The transformation matrix $Q$ is learned through a fully-connected layer without non-linear activation function to realize the linearity assumption. $F$ and $F^′$ are the feature maps of the original encoder $E$ and small encoder $E^′$.

Experimental Results

Since there are few model compression methods specifically designed for low-level image synthesis tasks, it makes comparison to the filter pruning method. The comparisons are made in the following aspects:

Visual Comparison, to see the compressing power of the method.
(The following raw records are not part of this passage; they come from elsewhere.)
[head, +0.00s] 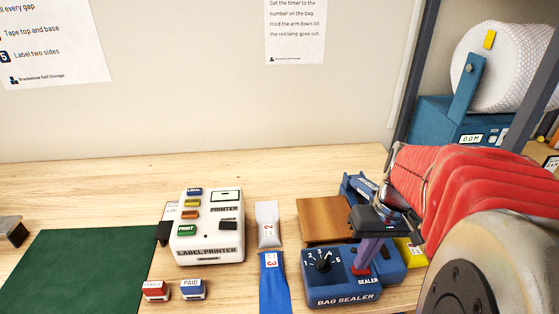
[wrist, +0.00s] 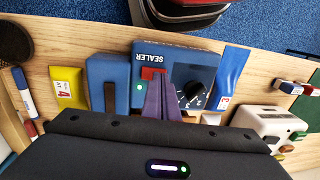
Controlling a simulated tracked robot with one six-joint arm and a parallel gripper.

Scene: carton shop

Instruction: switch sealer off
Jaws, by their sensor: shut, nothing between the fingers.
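The blue bag sealer (head: 340,283) stands at the front right of the bench, with a black dial (head: 323,262) on its top. In the wrist view the sealer (wrist: 200,60) shows its dial (wrist: 191,95), a red switch (wrist: 152,73) and a small green light (wrist: 139,87). My gripper (head: 362,270) points down over the sealer's right part. Its purple fingers (wrist: 157,82) are shut and empty, with the tips right at the red switch. Whether they touch it, and which way the switch is tipped, I cannot tell. The fingers hide part of the switch.
A label printer (head: 209,230) and two stamps (head: 193,289) stand to the left. A blue bag (head: 273,285) and a grey bag (head: 267,225) lie beside the sealer. A yellow bag (wrist: 68,88) lies on the sealer's other side. A green mat (head: 85,268) lies clear at the left.

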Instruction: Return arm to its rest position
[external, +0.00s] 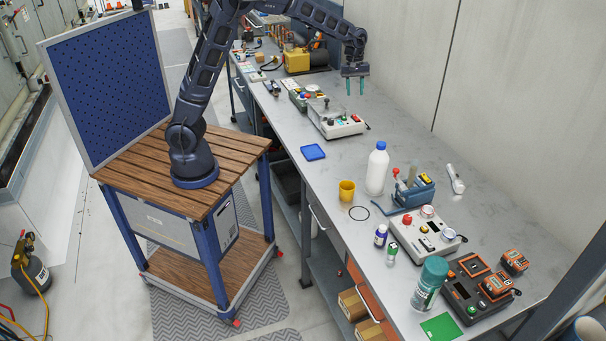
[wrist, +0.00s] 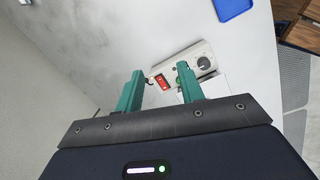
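My gripper (external: 355,86) is above the far part of the grey workbench (external: 388,131) in the external view, with its green fingers pointing down. The fingers are apart with nothing between them. In the wrist view my gripper (wrist: 160,92) also shows open and empty, above a light grey device with a red switch (wrist: 162,82). My arm rises from its base on the wooden-topped cart and reaches over to the bench. The fingers are clear of the bench top.
A blue tray (external: 313,152), a white bottle (external: 377,169) and a yellow cup (external: 347,190) stand nearer. A blue pegboard (external: 106,84) rises beside my base. Bare bench lies right of the control box.

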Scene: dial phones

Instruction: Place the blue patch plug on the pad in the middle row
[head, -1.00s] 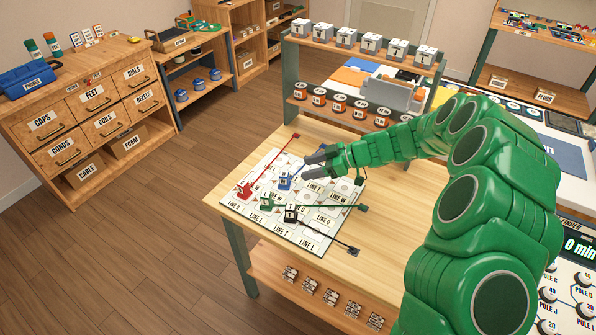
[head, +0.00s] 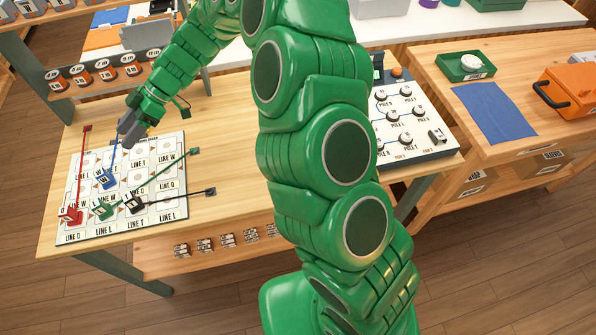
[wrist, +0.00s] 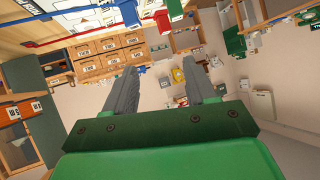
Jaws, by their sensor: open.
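The blue patch plug (head: 108,179) stands on the white line board (head: 150,231) at the left in the head view, behind the green plug (head: 102,210). Its blue cord runs back from it toward my gripper. My gripper (head: 127,133) is over the back part of the board, behind and a little right of the blue plug. In the wrist view my gripper (wrist: 163,92) has its fingers apart with nothing between them. The blue plug also shows at the top of that view (wrist: 129,13). Printed line labels and round pads mark the board; some are hidden by plugs and gripper.
A red plug (head: 72,215) stands at the front left and a black plug (head: 133,204) right of the green one. Their cords cross the board. A rack of orange-banded parts (head: 105,72) stands behind. A pole panel (head: 410,125) lies right; table between is bare.

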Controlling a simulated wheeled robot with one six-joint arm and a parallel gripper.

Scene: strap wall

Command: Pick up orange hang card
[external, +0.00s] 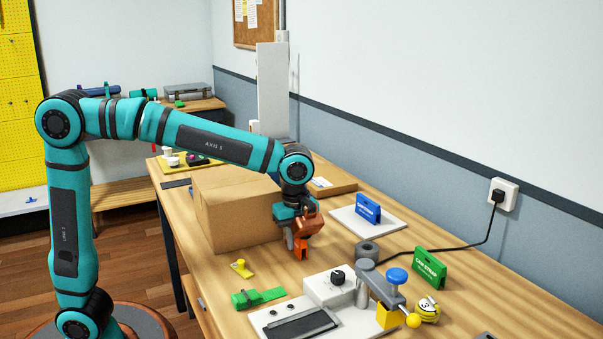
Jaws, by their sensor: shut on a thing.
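My gripper (291,239) points down over the wooden workbench, just right of the cardboard box. It is shut on the orange hang card (301,250), which shows between and below the jaws. The upper part of the card is partly hidden by the gripper. I cannot tell whether its lower edge touches the bench top.
The cardboard box (232,213) stands close on the left. A blue hang card (368,208) stands on a white plate (391,225), and a green one (430,267) stands farther right. A grey tape roll (367,250), a white device (329,288) and a clamp (384,287) lie in front.

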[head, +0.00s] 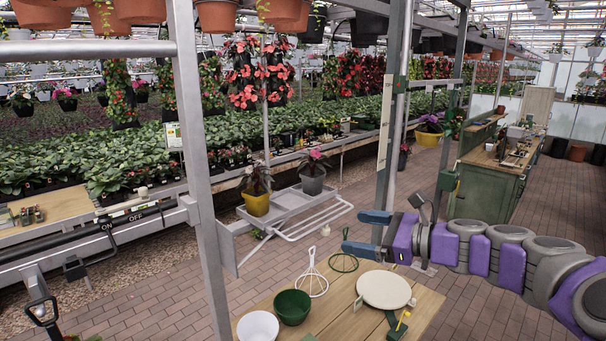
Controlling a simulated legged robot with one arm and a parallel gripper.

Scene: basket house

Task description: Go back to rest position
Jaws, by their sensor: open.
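My gripper (356,232) is right of centre in the head view, with its two blue fingers spread apart and pointing left. Nothing shows between the fingers. My purple and grey arm (480,252) reaches in from the right edge, stretched roughly level. The gripper appears above the far side of a wooden table (340,328) and in front of a metal post. A green wire ring (344,263) shows just below the fingers; I cannot tell the gap between them.
The table bears a white bowl (257,327), a green bowl (292,307), a white wire stand (312,282) and a round cream board (384,289). A metal shelf (290,212) holds yellow and grey flower pots. A green cabinet (487,190) stands right. Brick floor is open between.

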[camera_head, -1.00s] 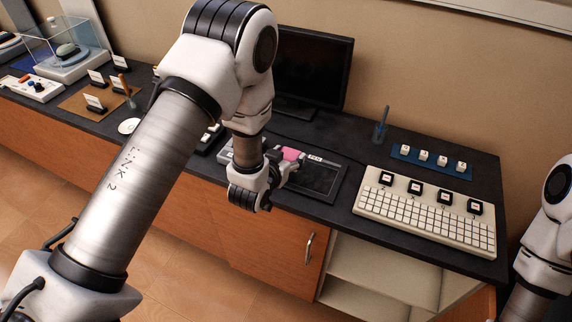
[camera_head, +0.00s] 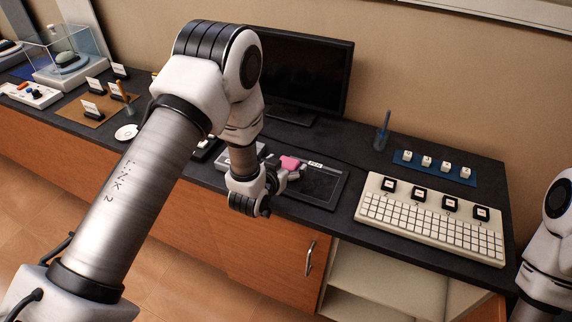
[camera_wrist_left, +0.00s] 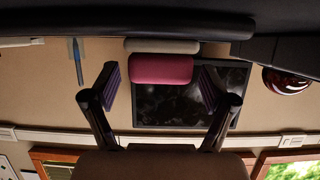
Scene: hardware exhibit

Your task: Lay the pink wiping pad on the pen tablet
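The pink wiping pad (camera_head: 290,162) is a small pink block at the back left of the pen tablet (camera_head: 322,187), a flat dark slab with a label at its back edge. My left gripper (camera_head: 284,176) is low over the counter by the pad and the tablet's left side. In the left wrist view, which is upside down, the pad (camera_wrist_left: 161,69) shows between the open fingers (camera_wrist_left: 160,90), with a gap on each side. A pale grey piece (camera_wrist_left: 161,45) lies directly under it. My right gripper is out of view; only part of that arm shows.
A monitor (camera_head: 300,72) stands behind the tablet. A cream keyboard (camera_head: 430,222) with black keycap stands lies to the right. A pen in a holder (camera_head: 381,134) and a blue strip of white keycaps (camera_head: 434,165) are behind it. A grey device (camera_head: 228,160) is left of the gripper.

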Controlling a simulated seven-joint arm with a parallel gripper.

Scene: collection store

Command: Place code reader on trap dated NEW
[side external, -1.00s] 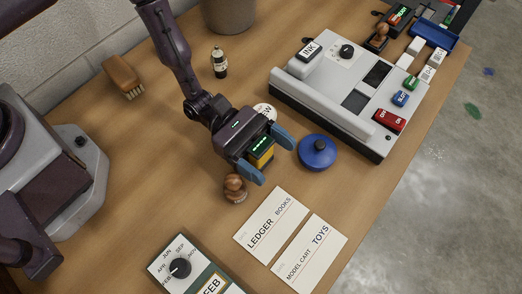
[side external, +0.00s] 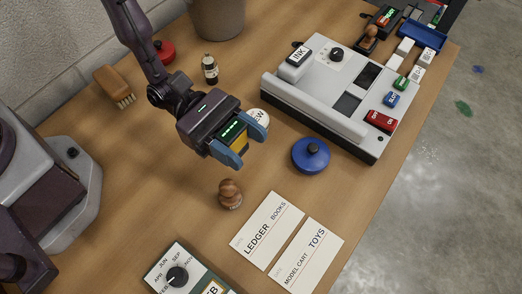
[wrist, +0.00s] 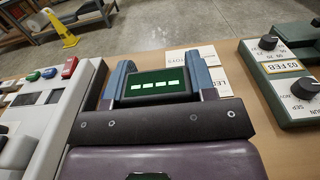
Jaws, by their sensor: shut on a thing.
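In the wrist view the reader's display (wrist: 158,85) shows between the two blue-grey fingers. A white round piece (side external: 261,117) with the letters "EW" visible lies just beyond the right fingertip, partly hidden by the gripper. I take it for the trap dated NEW. I cannot tell whether the gripper overlaps it from above.
A blue round lid-like piece (side external: 311,155) lies to the right, and a wooden-handled stamp (side external: 229,194) stands in front. A grey machine (side external: 340,95) stands at right. LEDGER and TOYS cards (side external: 267,229) lie at the front.

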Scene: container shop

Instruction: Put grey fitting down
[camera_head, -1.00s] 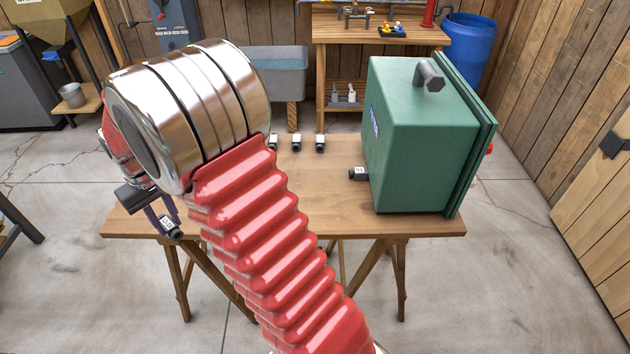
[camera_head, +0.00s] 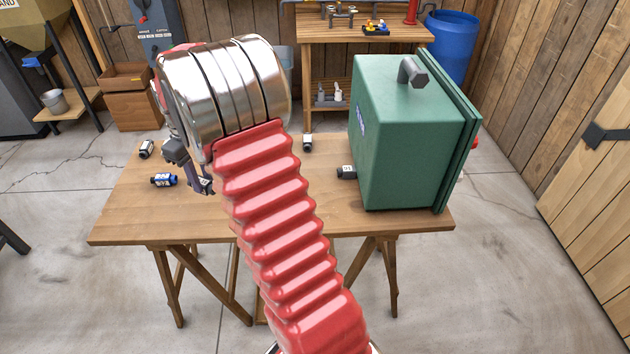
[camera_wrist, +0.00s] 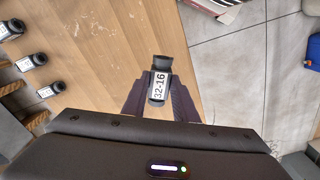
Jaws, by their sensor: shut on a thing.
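The grey fitting (camera_wrist: 160,84), dark with a white label reading 32-16, is between my gripper's fingers (camera_wrist: 160,98) in the wrist view. My gripper is shut on it. Behind the fitting lie the wooden table top (camera_wrist: 110,60) and, close on its right, the table's edge. I cannot tell how high the fitting is.
A blue-labelled fitting (camera_head: 163,180) and a dark fitting (camera_head: 147,148) lie left of my gripper. Other fittings (camera_head: 307,142) (camera_head: 346,172) lie to the right, one against the green case (camera_head: 400,140). The front middle of the table (camera_head: 150,220) is clear.

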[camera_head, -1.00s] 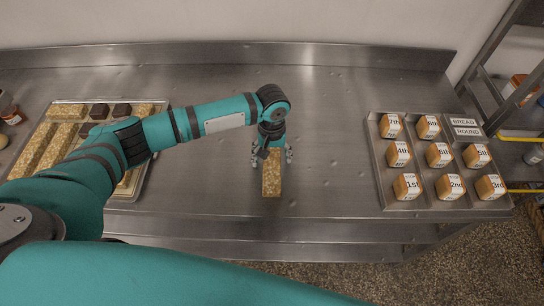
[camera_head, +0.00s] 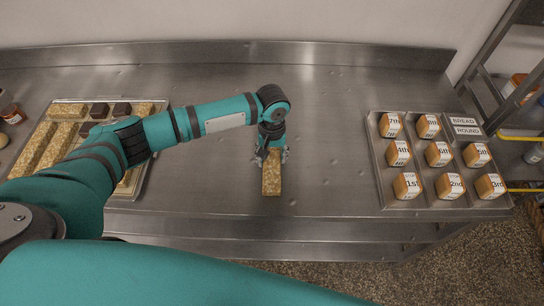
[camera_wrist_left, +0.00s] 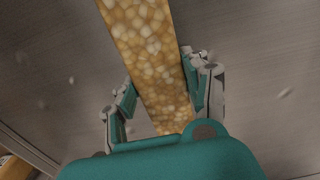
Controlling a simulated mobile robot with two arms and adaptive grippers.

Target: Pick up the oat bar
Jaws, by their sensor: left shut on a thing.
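The oat bar (camera_head: 272,182) is a long golden-brown block on the bare steel counter, its length running toward the counter's front edge. My left gripper (camera_head: 271,158) points down over its far end, with a finger on each side. In the left wrist view the oat bar (camera_wrist_left: 149,50) runs up between the two fingers of my left gripper (camera_wrist_left: 158,92), which are shut on it. The end under the gripper is partly hidden. The bar appears to rest on the counter. My right gripper is not in view.
A tray (camera_head: 146,178) at left holds more oat bars (camera_head: 33,150) and dark brown blocks (camera_head: 99,111). A tray (camera_head: 375,160) at right holds several numbered bread pieces (camera_head: 407,186) and a sign (camera_head: 466,131). The counter (camera_head: 330,130) between is clear. A rack (camera_head: 490,75) stands at far right.

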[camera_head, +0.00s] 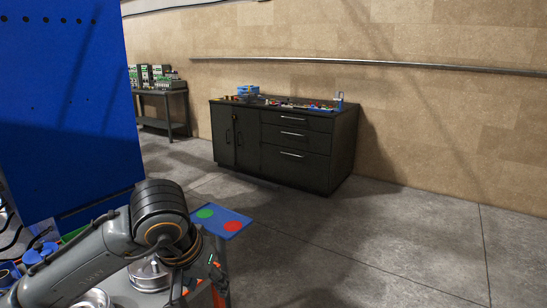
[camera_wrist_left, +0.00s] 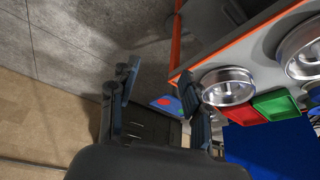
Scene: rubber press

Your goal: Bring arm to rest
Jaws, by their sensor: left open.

The proposed compressed model tends to produce results with fewer messy textures, while the original model often highlights too many textures in a stylized image. This phenomenon can be explained since a model with fewer parameters has limited capacity, which is less prone to overfitting.

User Study
Style distance loss
Ablation Study for the collaborative distillation and linear embedding losses.
Visual comparison to AdaIn and Gatys.
Discussion-(1) Filter pruning cannot solve unpleasant messy textures that is not suitable for style transfering.
Discussion-(2) Why not use distillation to decoder $D$: When applying distillation to the small decoder, the extra supervision from the original decoder does not help but undermining the effect of style transfering loss,thus deteriorating the visual quality of stylized results.

Future Direction

The encoder-decoder scheme is also generally utilized in other low-level vision tasks like super-resolution and image inpainting. The performance of the proposed method on these tasks is worth exploring, which the author leaves as the future work.